Il ne restait plus à obtenir que le consentement de la communauté de ville. La chose ne paraissait pas facile. Les Jacobins, furieux de se voir chassés du Penquer, usaient de tout leur crédit pour exciter les esprits contre le nouveau couvent. Déjà les bourgeois avaient fait une sorte d'assemblée préparatoire, qui s'était tenue sous la halle, et dans laquelle s'était manifestée une vive opposition contre les Capucins. Cette réunion députa deux de ses membres, amis particuliers de M. de la Rivière, pour faire connaître au gouverneur le résultat de la délibération, et lui dire que la communauté se sentait trop pauvre et trop grevée pour pouvoir accepter une nouvelle charge. Le marquis répondit sèchement aux députés « qu’il estoit marry de ce que eux, ses amis, avaient pris cette charge et commission, et qu'il eust voulu pour somme notable qu'ils ne l'eussent jamais acceptée ». Il les rudoya et les l'envoya en disant encore : que « quand il n'y auroit autre que luy seul, il bastiroit le dit couvent et nourriroit les ditz pères Capucins ».

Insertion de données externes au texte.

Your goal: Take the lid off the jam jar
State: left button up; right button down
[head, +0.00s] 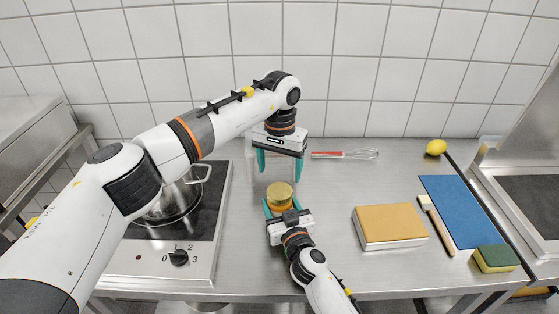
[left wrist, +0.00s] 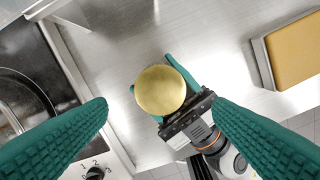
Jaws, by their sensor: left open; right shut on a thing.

L'entrevue avait lieu en présence d'un capucin, le R. P. Jean-Baptiste d'Avranches, qui jugea bon d'ajouter quelques paroles persuasives aux menaces du gouverneur ; il affirma aux Guingampais ; « que quand ilz auroint senty le bien quy leur seroit procuré par les dicts pères, la consollation qu'ils en recevroint, ils loüeroint Dieu et le remerciroint d'un si grand bien, et qu'ils n'estoint si grands mangeurs, qu'ils deussent aprehander l'aulmosne qu'ils donneroint, pour laquelle ils recevroint mille bénédictions du ciel ».

Les amis des Capucins ne comptaient pas tant sur l'influence du marquis de la Rivière et sur l'éloquence du P. Jean-Baptiste, qu'ils n'eussent encore quelques inquiétudes sur l'issue de l’assemblée générale qui allait avoir lieu : « la quelle se fist en l'esglise de Nostre Dame, au cœur d'icelle, en présence du saint Sacrement, où l'affaire proposée à tous en général, et demandé l'advis de tous ceulx qui le merittoient, Dieu miraculeusement extorqua un consentement général, nemine contradicente, excepté un seul habitant, qu'y dict pour raisons ce que ces députés cy-devant avoinct faict entendre au dict seigneur. Et néanmoins (chose merveilleuse) la mesme assemblée, s'étant retirée en la nef de l'esglise, n'estoit aulcunement disposée à cette affaire : ains l'on n'entendoit qu'un murmure dans l'esglise, redisant les mesmes frivolles raisons que de précédant. L'on remercia Dieu de cet hœureux consantement, y ayant présidé et acheminé l'affaire, à tel poinct qu'il ne falloit plus que planter la croix, à quoy sans perdre temps l'on se disposa ». Le marquis de la Rivière donna un bel arbre de sa terre de Goaz-Hamont, tout proche de la ville. On l'apporta dans le grand portail de l'église Notre-Dame, où les ouvriers le travaillèrent.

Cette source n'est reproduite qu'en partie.